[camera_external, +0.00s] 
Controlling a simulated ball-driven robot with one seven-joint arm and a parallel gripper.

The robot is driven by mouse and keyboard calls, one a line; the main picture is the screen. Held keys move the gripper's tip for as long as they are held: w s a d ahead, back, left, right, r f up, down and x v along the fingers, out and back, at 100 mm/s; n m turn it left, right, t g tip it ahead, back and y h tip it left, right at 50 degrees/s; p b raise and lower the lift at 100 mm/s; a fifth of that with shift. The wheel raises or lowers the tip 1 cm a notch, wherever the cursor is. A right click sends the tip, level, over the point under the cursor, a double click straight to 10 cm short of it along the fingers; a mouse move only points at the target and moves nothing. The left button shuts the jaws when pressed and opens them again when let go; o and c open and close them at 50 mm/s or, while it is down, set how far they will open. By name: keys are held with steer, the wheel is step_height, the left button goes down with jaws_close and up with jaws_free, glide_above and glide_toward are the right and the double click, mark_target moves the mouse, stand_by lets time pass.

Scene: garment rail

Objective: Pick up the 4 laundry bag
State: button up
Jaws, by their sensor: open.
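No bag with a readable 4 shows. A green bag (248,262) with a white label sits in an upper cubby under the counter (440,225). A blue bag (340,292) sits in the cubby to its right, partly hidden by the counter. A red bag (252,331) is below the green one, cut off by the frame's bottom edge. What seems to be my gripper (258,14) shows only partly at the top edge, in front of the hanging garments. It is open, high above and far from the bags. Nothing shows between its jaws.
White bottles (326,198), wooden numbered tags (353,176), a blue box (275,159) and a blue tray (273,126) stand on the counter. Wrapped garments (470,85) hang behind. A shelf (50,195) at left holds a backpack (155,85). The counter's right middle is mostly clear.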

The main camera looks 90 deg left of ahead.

WRITTEN REQUEST:
Return the whole listing exactly.

SOLUTION TO THIS EXERCISE:
[camera_external, +0.00s] 
Controlling a simulated ball-driven robot with one seven-joint arm and a parallel gripper.

The robot is driven by mouse and keyboard calls, one a line; the main picture is the screen. Held keys move the gripper's tip for as long as they are held: w s a d ahead, back, left, right, r f up, down and x v along the fingers, out and back, at 100 mm/s; n m turn it left, right, t g tip it ahead, back and y h tip it left, right at 50 degrees/s; p b raise and lower the lift at 100 mm/s; a fifth of that with shift. The wheel raises or lowers the tip 1 cm a notch, wherever the cursor is. A right click sends the tip, level, over the point under the cursor, a double click straight to 10 cm short of it along the fingers; a mouse move only points at the target and moves nothing. The left button shuts the jaws when pressed and opens them again when let go; o and c open and close them at 50 mm/s or, while it is down, set how far they will open. By name: keys are held with steer, the wheel is step_height, the left button goes down with jaws_close and up with jaws_free, glide_above and glide_toward are the right and the double click, mark_target moves the mouse, stand_by lets time pass.

Scene: garment rail

Objective: Pick up the 4 laundry bag
State: button up
Jaws, by their sensor: open.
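No bag with a readable 4 shows. A green bag (248,262) with a white label sits in an upper cubby under the counter (440,225). A blue bag (340,292) sits in the cubby to its right, partly hidden by the counter. A red bag (252,331) is below the green one, cut off by the frame's bottom edge. What seems to be my gripper (258,14) shows only partly at the top edge, in front of the hanging garments. It is open, high above and far from the bags. Nothing shows between its jaws.
White bottles (326,198), wooden numbered tags (353,176), a blue box (275,159) and a blue tray (273,126) stand on the counter. Wrapped garments (470,85) hang behind. A shelf (50,195) at left holds a backpack (155,85). The counter's right middle is mostly clear.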

The main camera looks 90 deg left of ahead.

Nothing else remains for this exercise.